The subsidy programme was a great opportunity for Lei and Ku to expand their network in the industry. “Originally, I just wanted to finish my project and upload the final work to online platforms and be done with it. But after participating in different film exhibitions and getting in touch with many people in the industry, I realised that there could be more to it,” Ku said. “The project has gone way beyond my original plan and during this process, I met many animation producers. Without this subsidy programme, I wouldn’t get the chance to know that there are quite a number of people doing similar things. I wouldn’t know that the animation circle is actually not that small,” Lei added.

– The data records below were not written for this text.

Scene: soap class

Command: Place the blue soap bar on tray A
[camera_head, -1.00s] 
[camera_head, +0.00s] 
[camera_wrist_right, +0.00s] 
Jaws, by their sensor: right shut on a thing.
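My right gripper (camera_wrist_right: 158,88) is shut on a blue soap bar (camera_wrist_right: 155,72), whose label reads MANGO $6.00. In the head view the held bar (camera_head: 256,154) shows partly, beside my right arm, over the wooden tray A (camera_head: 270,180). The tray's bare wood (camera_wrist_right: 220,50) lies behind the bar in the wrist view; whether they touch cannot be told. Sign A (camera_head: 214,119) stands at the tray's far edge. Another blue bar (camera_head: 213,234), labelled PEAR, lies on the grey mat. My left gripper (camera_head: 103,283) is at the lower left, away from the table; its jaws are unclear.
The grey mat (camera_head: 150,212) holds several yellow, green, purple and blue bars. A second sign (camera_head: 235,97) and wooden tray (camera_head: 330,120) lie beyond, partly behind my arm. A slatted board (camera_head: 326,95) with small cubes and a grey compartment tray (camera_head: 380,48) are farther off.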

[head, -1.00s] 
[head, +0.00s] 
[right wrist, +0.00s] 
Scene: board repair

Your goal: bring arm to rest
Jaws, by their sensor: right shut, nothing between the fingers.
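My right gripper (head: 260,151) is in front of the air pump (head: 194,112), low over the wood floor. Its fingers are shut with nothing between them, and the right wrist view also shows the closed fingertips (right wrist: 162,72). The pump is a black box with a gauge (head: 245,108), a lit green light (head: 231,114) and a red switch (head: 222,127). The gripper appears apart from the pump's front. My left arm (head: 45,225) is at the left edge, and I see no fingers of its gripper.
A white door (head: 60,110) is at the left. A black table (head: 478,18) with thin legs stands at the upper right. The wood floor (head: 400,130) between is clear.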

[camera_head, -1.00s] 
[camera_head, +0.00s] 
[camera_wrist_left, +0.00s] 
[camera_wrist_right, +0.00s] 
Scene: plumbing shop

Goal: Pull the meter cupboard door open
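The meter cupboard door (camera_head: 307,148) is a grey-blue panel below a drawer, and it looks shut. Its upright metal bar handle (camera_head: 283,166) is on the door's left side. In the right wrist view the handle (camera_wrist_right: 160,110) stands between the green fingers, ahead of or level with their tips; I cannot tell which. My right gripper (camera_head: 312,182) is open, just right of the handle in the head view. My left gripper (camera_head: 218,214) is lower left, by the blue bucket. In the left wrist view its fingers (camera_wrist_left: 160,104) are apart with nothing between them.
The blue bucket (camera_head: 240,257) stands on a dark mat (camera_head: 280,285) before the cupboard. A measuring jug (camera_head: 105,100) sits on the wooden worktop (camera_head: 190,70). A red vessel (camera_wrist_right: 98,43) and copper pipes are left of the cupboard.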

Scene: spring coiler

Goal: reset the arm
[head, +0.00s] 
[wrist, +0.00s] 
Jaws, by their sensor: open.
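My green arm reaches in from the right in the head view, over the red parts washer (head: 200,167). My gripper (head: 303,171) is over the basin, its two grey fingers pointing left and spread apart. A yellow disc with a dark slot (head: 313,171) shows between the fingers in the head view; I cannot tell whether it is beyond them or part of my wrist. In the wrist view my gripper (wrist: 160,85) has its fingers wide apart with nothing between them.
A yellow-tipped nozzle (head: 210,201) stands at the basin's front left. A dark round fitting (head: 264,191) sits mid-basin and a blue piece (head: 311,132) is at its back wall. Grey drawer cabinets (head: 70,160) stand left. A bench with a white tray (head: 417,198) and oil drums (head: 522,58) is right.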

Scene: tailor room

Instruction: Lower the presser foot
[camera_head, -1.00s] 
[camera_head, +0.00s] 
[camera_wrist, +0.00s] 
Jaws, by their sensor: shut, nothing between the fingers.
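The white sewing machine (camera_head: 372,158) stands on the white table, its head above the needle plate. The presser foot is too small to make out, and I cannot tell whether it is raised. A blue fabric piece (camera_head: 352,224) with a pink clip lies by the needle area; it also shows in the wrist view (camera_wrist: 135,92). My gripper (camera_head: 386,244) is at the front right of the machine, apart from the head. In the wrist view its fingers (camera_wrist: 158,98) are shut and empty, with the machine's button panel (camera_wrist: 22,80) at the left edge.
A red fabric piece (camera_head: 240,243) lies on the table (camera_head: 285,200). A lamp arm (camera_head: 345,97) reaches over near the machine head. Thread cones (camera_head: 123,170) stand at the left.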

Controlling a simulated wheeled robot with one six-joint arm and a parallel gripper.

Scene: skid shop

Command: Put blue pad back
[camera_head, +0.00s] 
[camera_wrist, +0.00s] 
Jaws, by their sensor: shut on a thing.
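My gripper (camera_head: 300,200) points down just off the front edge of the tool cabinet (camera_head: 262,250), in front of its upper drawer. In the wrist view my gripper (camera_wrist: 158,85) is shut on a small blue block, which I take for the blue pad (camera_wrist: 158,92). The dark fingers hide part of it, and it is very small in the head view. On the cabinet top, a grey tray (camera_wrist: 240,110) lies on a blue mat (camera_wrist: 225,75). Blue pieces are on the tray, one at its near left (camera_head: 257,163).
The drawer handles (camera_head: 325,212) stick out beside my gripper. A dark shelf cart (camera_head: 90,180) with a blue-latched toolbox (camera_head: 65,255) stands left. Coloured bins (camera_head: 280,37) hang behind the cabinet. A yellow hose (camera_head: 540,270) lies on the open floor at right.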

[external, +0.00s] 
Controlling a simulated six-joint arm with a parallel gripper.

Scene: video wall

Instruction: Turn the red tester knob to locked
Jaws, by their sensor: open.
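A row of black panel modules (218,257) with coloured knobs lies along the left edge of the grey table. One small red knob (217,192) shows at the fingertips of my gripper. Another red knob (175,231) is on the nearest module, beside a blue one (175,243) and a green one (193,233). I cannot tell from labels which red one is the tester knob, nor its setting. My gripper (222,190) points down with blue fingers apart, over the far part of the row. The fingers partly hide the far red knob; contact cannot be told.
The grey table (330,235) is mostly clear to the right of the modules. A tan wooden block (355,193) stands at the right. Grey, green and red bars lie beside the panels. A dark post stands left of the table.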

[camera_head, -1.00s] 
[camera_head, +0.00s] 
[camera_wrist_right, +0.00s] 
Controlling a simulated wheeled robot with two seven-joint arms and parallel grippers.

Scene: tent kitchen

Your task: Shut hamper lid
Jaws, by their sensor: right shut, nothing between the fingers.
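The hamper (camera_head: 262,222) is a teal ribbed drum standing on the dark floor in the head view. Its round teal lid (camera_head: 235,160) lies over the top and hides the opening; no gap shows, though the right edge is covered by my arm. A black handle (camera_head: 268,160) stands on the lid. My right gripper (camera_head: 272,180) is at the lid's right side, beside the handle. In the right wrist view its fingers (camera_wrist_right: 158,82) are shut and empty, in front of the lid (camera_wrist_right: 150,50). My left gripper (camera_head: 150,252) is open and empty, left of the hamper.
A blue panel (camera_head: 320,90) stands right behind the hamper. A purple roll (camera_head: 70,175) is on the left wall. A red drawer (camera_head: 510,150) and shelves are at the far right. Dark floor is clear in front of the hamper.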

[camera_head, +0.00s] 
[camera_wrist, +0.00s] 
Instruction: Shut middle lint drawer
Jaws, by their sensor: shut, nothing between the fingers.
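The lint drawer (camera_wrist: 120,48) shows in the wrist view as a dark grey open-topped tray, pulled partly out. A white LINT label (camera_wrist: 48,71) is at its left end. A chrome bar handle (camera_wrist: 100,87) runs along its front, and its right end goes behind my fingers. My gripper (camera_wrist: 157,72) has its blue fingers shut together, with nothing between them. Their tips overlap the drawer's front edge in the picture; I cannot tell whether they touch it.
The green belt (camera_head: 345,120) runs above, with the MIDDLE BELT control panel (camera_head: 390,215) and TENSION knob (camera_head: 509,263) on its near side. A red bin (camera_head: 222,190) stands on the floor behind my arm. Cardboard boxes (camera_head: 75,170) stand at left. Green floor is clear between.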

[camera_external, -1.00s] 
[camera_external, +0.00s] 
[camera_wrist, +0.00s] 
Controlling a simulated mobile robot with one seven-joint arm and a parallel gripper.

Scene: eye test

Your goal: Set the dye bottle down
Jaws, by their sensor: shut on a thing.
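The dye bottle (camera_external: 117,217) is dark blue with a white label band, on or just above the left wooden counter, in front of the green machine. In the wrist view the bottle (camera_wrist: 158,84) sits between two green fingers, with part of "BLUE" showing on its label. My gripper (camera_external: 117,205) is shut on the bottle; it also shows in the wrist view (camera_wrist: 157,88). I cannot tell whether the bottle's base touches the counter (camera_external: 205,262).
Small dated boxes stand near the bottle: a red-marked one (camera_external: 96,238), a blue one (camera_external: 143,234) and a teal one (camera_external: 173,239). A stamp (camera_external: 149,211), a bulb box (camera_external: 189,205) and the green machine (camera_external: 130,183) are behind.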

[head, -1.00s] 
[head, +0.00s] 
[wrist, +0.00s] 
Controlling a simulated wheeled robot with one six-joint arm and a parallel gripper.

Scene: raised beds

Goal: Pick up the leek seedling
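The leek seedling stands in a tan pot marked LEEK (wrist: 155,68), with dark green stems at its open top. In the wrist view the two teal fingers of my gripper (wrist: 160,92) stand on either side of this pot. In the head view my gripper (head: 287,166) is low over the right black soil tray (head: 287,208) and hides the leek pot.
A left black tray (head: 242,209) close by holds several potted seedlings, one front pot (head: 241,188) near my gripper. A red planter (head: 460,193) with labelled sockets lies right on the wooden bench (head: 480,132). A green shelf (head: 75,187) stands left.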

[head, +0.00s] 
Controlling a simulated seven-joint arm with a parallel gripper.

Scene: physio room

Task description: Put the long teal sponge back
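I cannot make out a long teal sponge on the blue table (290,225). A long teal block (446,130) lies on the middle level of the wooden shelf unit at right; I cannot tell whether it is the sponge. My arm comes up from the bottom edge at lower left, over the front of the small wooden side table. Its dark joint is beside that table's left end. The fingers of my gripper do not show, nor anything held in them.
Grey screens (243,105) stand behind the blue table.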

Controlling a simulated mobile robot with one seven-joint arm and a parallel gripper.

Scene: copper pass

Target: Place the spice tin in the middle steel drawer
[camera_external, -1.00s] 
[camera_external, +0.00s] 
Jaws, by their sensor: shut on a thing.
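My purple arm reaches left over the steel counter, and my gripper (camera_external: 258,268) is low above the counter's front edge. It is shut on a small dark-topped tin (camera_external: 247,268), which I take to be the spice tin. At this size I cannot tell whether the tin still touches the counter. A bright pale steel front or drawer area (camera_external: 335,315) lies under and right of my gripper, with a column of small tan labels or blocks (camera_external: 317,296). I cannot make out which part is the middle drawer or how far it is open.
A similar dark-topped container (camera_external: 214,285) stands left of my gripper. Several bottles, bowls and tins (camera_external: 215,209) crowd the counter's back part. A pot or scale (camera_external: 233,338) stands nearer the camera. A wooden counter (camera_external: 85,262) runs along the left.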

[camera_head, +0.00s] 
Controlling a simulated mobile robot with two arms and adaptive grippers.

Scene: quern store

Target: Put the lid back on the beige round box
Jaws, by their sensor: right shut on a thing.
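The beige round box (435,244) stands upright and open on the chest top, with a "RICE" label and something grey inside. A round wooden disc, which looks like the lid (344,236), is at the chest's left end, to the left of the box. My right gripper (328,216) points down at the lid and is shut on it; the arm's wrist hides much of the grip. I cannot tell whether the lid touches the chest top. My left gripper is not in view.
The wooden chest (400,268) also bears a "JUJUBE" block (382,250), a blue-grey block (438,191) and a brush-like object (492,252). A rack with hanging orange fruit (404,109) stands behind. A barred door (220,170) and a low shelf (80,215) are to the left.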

Improving professional skills 

Ku has been busy with the production and promotional work for months. She is planning to have some timeout after the screening ends and then further improve her professional skills in animation. Lei, on the other hand, has quit his job and become a freelancer in the animation industry. He is hoping to open his own studio in the future when the time is ripe. “In comparison to neighbouring regions, the animation industry in Macao still has a long way to go,” Lei concluded. “But here in Macao, we do have a number of professional talents with great potential that are willing to commit to the animation industry. The future development of the animation in Macao depends on this community.”